If Obama has lost Fineman, Matthews and Olbermann…

Two years ago presidential candidate Barack Obama delivered his “America, This Is Our Moment” stump speech with the now famous lines:

“I am absolutely certain that generations from now, we will be able to look back and tell our children that this was the moment when we began to provide care for the sick and good jobs to the jobless; this was the moment when the rise of the oceans began to slow and our planet began to heal.”

After a year and a half as President, Mr. Obama has not been able to provide jobs for the jobless. The $787 billion economic stimulus he and his Democrats enacted has failed to put people back to work, except for the lucky few who found jobs working for the federal government. They also pushed through a massive and expensive federally-mandated health care bill, but it is yet to be determined how many of the sick will benefit from it. A majority of Americans are not convinced, and they want it repealed. Last night President Barack Obama delivered his first speech from the Oval Office, and an anxious nation tuned in to hear how he would address the oceans and the healing of the planet, specifically the increasingly oily Gulf of Mexico, its estuaries and beaches, which are sorely in need of healing. How did he do?

Howard Fineman’s Newsweek magazine and the MSNBC liberal Democrat duo of Chris Matthews and Keith Olbermann have been among President Obama’s most enthusiastic and faithful cheerleaders, so their negative reactions to the Oval Office speech indicate that this president is in deep waters and, like much of the oil-soaked wildlife along the country’s southern shores, unable to swim or even float.

Fineman wrote on Newsweek’s political blog The Gaggle last night that Obama’s speech fell “curiously” flat:

Isn’t Obama the guy who was studying up so he could kick some a##? Ok, if it’s not BP, who is it, other than some hapless congressional bureaucrat who he appointed only a few months ago to head the Minerals Management Service?

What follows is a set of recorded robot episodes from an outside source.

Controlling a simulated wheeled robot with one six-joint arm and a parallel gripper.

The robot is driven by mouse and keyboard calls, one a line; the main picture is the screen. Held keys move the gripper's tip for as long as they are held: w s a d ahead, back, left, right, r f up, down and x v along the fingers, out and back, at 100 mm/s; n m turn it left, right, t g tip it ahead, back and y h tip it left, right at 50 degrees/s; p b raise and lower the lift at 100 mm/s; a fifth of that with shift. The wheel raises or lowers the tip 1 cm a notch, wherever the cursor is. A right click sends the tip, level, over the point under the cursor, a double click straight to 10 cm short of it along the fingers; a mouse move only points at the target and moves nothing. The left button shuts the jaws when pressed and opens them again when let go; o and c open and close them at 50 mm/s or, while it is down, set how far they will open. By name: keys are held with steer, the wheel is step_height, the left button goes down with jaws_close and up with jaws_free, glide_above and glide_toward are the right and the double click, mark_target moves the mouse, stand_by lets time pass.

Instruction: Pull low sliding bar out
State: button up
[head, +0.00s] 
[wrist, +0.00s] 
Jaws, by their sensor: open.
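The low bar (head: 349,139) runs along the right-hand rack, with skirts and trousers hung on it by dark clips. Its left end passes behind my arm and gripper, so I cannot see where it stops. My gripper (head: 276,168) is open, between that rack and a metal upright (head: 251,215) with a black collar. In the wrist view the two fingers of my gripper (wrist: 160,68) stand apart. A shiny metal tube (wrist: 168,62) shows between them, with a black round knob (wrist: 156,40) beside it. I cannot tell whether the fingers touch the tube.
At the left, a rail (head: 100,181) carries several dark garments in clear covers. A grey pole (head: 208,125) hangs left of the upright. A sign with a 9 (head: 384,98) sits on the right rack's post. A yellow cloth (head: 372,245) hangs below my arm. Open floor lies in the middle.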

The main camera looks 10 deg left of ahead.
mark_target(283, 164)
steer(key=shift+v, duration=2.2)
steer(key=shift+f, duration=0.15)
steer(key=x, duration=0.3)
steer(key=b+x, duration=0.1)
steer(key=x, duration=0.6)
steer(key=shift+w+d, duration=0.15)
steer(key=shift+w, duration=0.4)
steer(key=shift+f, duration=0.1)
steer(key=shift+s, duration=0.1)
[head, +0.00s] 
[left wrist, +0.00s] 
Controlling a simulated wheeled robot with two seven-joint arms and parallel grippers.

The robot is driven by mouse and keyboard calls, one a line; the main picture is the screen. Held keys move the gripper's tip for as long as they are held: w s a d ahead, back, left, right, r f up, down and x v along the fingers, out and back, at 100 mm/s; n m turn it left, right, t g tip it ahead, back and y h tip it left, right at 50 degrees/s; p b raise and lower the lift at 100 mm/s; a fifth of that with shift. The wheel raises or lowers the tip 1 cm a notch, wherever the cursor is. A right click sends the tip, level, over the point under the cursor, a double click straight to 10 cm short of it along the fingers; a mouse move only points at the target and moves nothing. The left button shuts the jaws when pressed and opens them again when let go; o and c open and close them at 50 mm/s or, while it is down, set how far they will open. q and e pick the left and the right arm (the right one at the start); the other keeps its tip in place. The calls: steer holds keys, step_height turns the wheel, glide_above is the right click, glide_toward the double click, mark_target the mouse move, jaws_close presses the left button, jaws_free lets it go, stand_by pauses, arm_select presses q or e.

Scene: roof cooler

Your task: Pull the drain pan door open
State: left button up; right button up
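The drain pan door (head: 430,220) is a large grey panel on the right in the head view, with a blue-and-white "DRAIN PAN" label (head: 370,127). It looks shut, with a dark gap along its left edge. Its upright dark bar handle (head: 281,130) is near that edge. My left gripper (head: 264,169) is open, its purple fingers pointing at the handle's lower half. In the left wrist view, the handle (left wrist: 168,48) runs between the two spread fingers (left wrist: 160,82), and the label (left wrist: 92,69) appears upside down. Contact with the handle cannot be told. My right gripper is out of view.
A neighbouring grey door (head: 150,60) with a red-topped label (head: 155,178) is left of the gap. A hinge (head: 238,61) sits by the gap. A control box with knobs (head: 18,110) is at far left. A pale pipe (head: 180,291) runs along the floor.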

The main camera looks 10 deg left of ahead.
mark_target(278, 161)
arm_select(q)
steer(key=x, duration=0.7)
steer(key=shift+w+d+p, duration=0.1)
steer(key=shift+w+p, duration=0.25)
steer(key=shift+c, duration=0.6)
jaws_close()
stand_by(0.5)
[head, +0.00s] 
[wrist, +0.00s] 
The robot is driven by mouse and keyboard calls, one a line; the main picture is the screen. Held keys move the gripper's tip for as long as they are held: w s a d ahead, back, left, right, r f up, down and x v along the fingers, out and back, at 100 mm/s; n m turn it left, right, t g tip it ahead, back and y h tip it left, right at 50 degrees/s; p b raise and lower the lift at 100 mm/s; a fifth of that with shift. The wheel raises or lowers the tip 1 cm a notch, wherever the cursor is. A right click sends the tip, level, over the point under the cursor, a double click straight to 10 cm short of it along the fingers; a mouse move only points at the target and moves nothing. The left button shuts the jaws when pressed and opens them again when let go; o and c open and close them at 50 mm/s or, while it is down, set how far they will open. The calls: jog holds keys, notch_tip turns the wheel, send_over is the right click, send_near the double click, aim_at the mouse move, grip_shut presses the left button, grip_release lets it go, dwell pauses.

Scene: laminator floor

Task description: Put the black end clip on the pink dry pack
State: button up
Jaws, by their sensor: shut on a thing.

And where was the battlefield report? FDR and Churchill pored over the maps, knew the troop strengths, knew where the ships were at sea. What evidence is there that this president, famous for his grasp of detail, had that kind of interest in, or stomach for, this war?

Yes, the sad truth is that this well is still mostly unstoppable. It turns out, catastrophically, that BP tapped into the Moby Dick of deep-ocean gushers, and Obama doesn’t want to play the role of Ahab. But he has no choice. He is captain.

Fineman also contributed some post-speech analysis with Matthews and Olbermann last night on MSNBC.  Here’s a sampling of their reactions to the presidential address:

Olbermann: “It was a great speech if you were on another planet for the last 57 days.”

Matthews compared Obama to Carter.

Olbermann: “Nothing specific at all was said.”

Matthews: “No direction.”

Howard Fineman: “He wasn’t specific enough.”

Olbermann: “I don’t think he aimed low, I don’t think he aimed at all. It’s startling.”

Howard Fineman: Obama should be acting like a “commander-in-chief.”

Matthews: Ludicrous that he keeps saying [Secretary of Energy] Chu has a Nobel prize. “I’ll barf if he does it one more time.”

Matthews: “A lot of meritocracy, a lot of blue ribbon talk.”

Matthews: “I don’t sense executive command.”

A video clip of the segment is here.

The White House has good reason to be worried about the president’s performance last night. If you’re Barack Obama, and you’ve lost Newsweek and MSNBC, then you’re as hapless as an oil-soaked pelican in the Gulf of Mexico.